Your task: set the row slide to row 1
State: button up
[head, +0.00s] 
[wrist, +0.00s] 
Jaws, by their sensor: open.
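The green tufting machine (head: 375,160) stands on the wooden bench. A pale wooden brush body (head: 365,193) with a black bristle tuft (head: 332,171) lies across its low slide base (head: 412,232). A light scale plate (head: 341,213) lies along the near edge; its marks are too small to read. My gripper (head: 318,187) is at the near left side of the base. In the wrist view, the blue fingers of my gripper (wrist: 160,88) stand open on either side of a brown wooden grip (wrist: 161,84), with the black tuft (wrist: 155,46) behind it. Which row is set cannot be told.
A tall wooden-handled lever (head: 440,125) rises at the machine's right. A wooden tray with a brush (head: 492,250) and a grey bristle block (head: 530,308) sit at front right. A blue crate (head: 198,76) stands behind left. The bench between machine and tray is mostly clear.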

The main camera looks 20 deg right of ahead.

_ _ _ _ _ _ _

* **Task objective**:
Extract all of the data shown above without alteration.

* **Answer to the exercise**:
Your task: set the row slide to row 1
State: button up
[head, +0.00s] 
[wrist, +0.00s] 
Jaws, by their sensor: open.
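The green tufting machine (head: 375,160) stands on the wooden bench. A pale wooden brush body (head: 365,193) with a black bristle tuft (head: 332,171) lies across its low slide base (head: 412,232). A light scale plate (head: 341,213) lies along the near edge; its marks are too small to read. My gripper (head: 318,187) is at the near left side of the base. In the wrist view, the blue fingers of my gripper (wrist: 160,88) stand open on either side of a brown wooden grip (wrist: 161,84), with the black tuft (wrist: 155,46) behind it. Which row is set cannot be told.
A tall wooden-handled lever (head: 440,125) rises at the machine's right. A wooden tray with a brush (head: 492,250) and a grey bristle block (head: 530,308) sit at front right. A blue crate (head: 198,76) stands behind left. The bench between machine and tray is mostly clear.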

The main camera looks 20 deg right of ahead.

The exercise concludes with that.